0.85 ≤ F1 ≤ 1.00	17	3,036	46.20%
0.70 ≤ F1 < 0.85	26	2,414	36.74%
0.50 ≤ F1 < 0.70	33	958	14.58%
0.00 < F1 < 0.50	12	156	2.37%
F1 = 0	6	7	0.11%
not available	6	0	0

One challenge concerning the analysis of automatically assigned subject categories for digital publications is the composition of each sample that is analysed. It always depends on the type of publications and which of these publications have an intellectually assigned subject category. This can mean that not all subject categories are always represented (not available) in the evaluations. It is therefore important to carry out the evaluations at regular intervals and over a long period of time in order to make long-term statements about which subject categories perform with a satisfying F1-Score.

4. Use Case 2: Automatic Indexing

The machine-based indexing with GND descriptors is the second of our two major use cases of automatic subject cataloguing. The components and evaluation details of our approach using the example of German-language digital publications are explained. We report about the challenges posed by the GND’s extremely large vocabulary and our experiences of using different kinds of text to get more accurate results.

4.1. Modelling

The German Integrated Authority File GND currently contains about 9.6 million standardised German descriptors and is growing continuously. A subset of about 1.4 million GND descriptors is marked for usage in subject indexing. As the GND is a joint vocabulary cooperatively managed and enriched by multiple institutions, not every single descriptor of this 1.4 million GND subset is necessarily linked to one or more publications in the DNB’s collection and can be used for training. As already shown in Section 2, currently around 218,000 records with digital publications (full text), around 745,000 records with digital tables of contents and around 292,000 records with digital blurbs in German language have been intellectually linked to at least one GND descriptor. In addition, various parts of the metadata such as the title can be used for training.

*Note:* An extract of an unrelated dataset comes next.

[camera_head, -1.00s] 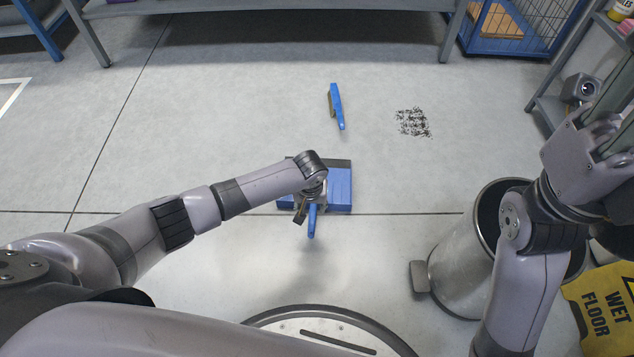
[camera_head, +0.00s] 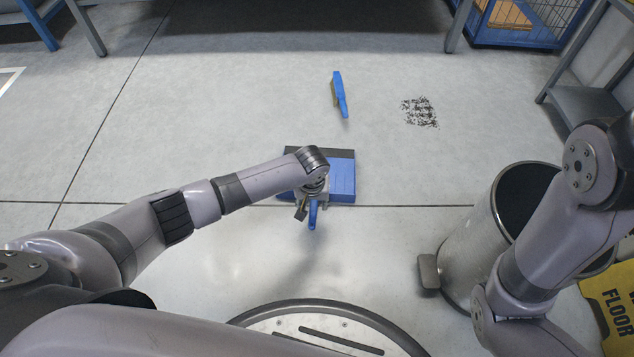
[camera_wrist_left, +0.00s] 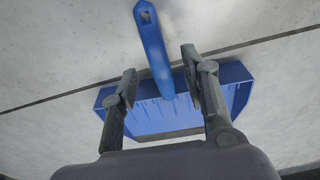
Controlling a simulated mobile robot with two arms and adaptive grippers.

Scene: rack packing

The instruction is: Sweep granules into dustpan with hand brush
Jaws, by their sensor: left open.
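The blue dustpan (camera_head: 341,180) lies on the floor in front of me, its dark lip facing away. My left gripper (camera_head: 307,208) is over the dustpan's handle. In the left wrist view the open fingers (camera_wrist_left: 160,88) stand on either side of the blue handle (camera_wrist_left: 154,48), with a gap on each side. The blue hand brush (camera_head: 340,95) lies on the floor beyond the dustpan, its bristles toward the left. The dark granules (camera_head: 421,112) are a flat patch on the floor to the right of the brush. My right gripper is out of the picture; only its arm shows at the right.
A steel bin (camera_head: 470,245) with a pedal stands at the right, partly behind my right arm. A yellow wet floor sign (camera_head: 612,300) is beside it. A blue wire cage (camera_head: 520,25) and a grey shelf (camera_head: 590,100) stand at the far right. The floor around the granules is clear.

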From a machine learning perspective, the use of up to 1.4 million GND descriptors as controlled vocabulary for automatic subject indexing can be interpreted as an extreme multi-label classification (XMLC) problem (Dasgupta et al., 2023). XMLC problems are characterised by a large set of classifying labels, from which only a small subset is used with a high frequency. The large majority of the labels is rarely or never used. The visualisation of these distributions is better known as the ‘long tail’ (Jain et al., 2016).

Table 5 provides an overview of the frequency of occurrence of GND descriptors in the library’s collection. It shows the ‘long tail’ in absolute and relative numbers: Over 1.18 million GND descriptors are not linked in the DNB’s collection at all. 167,126 GND descriptors are linked between 1 and less than 10 times (tail labels). It means that not even 5% of the GND descriptors are used more than 10 times. Only 997 GND descriptors are linked at least 1,000 times. They represent the head labels.

Table 5:

Overview of the frequency of occurrence of GND descriptors in the library’s collection.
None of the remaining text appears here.